Ed Sullivan apresentou, durante 23 anos, nas noites de domingo, um programa semanal de variedades que fez história na TV americana. Agora, uma série de DVDs temáticos do “Ed Sullivan Show” reúne os melhores momentos dos quadros musicais filmados, em sua maior parte, nos anos 60. Todos entremeados por pertinentes comentários que situam cada música e cada artista em seu contexto histórico. Embora batizada “Ed Sullivan’s rock’n’roll classics”, incorpora muitos outros estilos. Cada DVD, de duração aproximada de 43 minutos, alternando imagens em preto & branco com outras coloridas, é dividido em dois temas. “Fabulous females/Bad boys of rock” junta, na parte feminina, de Janis Joplin a Diana Ross, passando por Dusty Springfield. Entre os “garotos”, James Brown, Bo Didley (!), Jerry Lee Lewis, The Animals e os Stones em “Satisfaction”.

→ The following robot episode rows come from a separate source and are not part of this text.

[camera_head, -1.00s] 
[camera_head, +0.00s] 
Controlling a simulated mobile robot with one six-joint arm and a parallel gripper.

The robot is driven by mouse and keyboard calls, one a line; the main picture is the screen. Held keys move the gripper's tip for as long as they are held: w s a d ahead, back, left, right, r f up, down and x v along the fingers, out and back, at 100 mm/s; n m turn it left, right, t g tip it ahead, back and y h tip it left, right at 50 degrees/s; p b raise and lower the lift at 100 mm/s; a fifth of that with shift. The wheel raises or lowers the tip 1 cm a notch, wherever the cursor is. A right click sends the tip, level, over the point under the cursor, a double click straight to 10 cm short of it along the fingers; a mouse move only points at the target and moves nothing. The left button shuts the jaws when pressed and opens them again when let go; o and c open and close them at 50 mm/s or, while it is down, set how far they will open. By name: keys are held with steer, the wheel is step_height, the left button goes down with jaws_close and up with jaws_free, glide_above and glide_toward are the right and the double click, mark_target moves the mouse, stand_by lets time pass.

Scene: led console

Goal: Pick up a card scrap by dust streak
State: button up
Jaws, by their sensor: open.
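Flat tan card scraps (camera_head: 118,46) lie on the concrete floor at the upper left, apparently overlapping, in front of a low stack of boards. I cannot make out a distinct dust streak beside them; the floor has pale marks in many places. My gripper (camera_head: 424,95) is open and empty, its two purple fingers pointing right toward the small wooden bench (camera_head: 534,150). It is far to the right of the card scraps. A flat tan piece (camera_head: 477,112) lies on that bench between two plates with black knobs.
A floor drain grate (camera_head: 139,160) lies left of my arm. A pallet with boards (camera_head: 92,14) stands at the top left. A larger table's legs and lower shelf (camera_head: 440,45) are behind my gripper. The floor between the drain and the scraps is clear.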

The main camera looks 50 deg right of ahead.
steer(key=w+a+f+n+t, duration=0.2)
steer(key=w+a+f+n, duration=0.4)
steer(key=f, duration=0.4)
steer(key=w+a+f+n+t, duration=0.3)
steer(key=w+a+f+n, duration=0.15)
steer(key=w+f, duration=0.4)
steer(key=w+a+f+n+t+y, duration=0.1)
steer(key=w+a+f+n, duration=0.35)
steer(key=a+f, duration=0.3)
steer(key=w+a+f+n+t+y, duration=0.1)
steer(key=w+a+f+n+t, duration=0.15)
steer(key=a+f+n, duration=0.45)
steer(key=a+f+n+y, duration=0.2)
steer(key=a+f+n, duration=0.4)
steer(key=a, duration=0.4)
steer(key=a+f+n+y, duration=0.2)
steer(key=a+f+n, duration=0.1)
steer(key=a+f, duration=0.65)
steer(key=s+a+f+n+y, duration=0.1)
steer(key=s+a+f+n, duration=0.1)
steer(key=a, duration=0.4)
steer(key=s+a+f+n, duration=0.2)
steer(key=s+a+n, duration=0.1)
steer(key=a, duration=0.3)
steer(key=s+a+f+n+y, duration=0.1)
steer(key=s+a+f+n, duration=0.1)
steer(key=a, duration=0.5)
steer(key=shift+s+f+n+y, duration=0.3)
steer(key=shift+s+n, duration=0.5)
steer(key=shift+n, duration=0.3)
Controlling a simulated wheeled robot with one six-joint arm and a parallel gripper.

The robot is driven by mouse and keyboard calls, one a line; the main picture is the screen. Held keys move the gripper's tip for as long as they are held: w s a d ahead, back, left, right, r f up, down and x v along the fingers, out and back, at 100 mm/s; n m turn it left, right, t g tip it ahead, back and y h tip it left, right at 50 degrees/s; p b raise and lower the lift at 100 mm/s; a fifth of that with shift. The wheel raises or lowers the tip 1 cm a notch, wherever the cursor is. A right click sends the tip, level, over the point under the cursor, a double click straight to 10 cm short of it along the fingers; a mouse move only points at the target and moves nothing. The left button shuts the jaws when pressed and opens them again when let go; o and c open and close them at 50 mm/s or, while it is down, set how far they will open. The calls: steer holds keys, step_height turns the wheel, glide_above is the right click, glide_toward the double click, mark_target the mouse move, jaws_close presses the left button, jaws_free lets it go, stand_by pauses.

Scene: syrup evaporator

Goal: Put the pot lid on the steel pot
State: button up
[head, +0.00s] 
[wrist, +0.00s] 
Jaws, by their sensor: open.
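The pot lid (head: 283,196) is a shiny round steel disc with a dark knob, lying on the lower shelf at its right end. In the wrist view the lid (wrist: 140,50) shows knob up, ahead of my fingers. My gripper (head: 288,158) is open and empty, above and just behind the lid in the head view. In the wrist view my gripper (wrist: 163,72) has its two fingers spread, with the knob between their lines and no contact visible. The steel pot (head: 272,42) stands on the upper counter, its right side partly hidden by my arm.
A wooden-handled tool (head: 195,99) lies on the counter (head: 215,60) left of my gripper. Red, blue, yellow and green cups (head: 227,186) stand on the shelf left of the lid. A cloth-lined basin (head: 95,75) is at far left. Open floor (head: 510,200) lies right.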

“West coast rock/Sounds of the cities” mostra preciosidades tipo The Beach Boys (“I get around”), Gladys Knight & The Pips (“I heard it through the grapevine” de Marvin Gaye), The Mamas & The Papas (“California dreamin’”), The 5th Dimension (“California soul”, regravada pelo Tamba 4), e o casal Ike & Tina Turner em dose dupla (“Bold soul sister”, “Proud Mary”). O terceiro DVD, “Lennon & McCartney songbook/Move to the music”, começa com os próprios Beatles (“Ticket to ride”), segue com Petula Clark (“Fool on the hill”) e Smokey Robinson (“Yesterday”), passa novamente pelos Beatles cantando um hit dos Isley Brothers (“Twist and shout”), e termina com Sly & The Family Stone (“Dance to the music”). Resistir à essa nostalgia, quem há de?